Ad ogni modo non si riesce molto a capire come mai ci siano dei rialzi in una situazione in cui le banche sono in competizione per pubblicizzare conti correnti a costo zero. L’anomalia si spiega nel fatto che alcune associazioni dei consumatori rilevano costi che intervengono dopo la fine del periodo promozionale. 

 

Conti correnti: le banche aumentano i costi con un trucco

Come già visto con le tariffe delle compagnie telefoniche, fidelizzarsi alle banche non comporta affatto che l’istituto abbia un occhio di riguardo per voi. Al contrario, le offerte più allettanti sono rivolte proprio ai potenziali nuovi correntisti solo per farli entrare come clienti. Ai vecchi non rimane che controllare quanto costa il loro rapporto e decidere se cambiare.

Se non sapete come calcolare il costo di gestione dei conti correnti, sulle informative trimestrali c’è il campo Indicatore sintetico di costo il quale offre una panoramica totale di tutti le spese e le commissioni annuali al netto di altri eventi. Tutto dipende da come utilizziamo il conto, ovvero da che tipo di cliente siamo.

Per esempio se facciamo spesso operazioni a sportello forse ignoriamo che tali hanno un costo. La maggior parte delle volte gli aumenti riguardano il bancomat, il libretto degli assegni o la carta di credito, quindi meglio ridurre la vostra presenza fisica e optare per transazioni online.

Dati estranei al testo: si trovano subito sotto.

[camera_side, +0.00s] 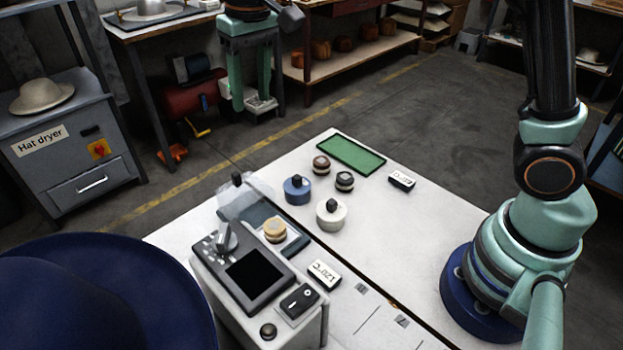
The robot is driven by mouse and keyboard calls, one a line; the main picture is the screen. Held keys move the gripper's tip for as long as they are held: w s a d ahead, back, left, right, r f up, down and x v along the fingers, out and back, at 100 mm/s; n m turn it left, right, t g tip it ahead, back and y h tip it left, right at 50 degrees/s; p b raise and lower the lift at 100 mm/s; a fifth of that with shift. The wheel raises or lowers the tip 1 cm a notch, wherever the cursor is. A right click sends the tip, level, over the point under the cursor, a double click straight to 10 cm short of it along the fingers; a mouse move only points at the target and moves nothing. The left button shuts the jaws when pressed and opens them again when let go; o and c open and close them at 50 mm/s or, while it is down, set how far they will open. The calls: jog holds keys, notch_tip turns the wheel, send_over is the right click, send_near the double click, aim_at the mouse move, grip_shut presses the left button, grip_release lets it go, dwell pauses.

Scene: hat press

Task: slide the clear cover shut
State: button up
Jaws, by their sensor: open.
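The clear cover (243,198) is a thin see-through panel at the back end of the grey press machine (202,264). A dark knob (237,179) stands at its far end. My arm stands at the right of the table and rises out of the top of the picture. My gripper is not in view.
A blue (298,190), a white (330,214), a brown (321,165) and a black-and-white (344,182) round piece stand beyond the machine. A green mat (351,153) lies at the back. A large blue hat (95,300) fills the lower left. The table's right half is mostly clear.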

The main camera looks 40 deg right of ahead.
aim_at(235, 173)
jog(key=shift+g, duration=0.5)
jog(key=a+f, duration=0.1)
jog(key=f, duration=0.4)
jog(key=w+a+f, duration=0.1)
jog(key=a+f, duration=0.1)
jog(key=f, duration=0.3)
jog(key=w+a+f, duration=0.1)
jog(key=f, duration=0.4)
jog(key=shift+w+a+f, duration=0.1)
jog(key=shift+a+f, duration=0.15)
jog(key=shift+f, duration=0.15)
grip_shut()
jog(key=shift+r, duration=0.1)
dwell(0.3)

Attenzione però che le associazioni hanno scoperto che non tutte le modifiche contrattuali sono legittime. Infatti, nel 2016 Banco Popolare e Deutsche Bank applicarono dei costi accessori con la scusa di aver partecipato al “Fondo nazionale di risoluzione” gestito da Bankitalia per aiutare le banche in difficoltà. Oppure, nel 2017 Intesa Sanpaolo ha applicato un rincaro a circa il 30% dei correntisti più fedeli spiegando che la misura era necessaria per far fronte ai tassi d’interesse di mercato. Tassi negativi sulla liquidità dei clienti che è stato scoperto non sono remunerate da Intesa SanPaolo!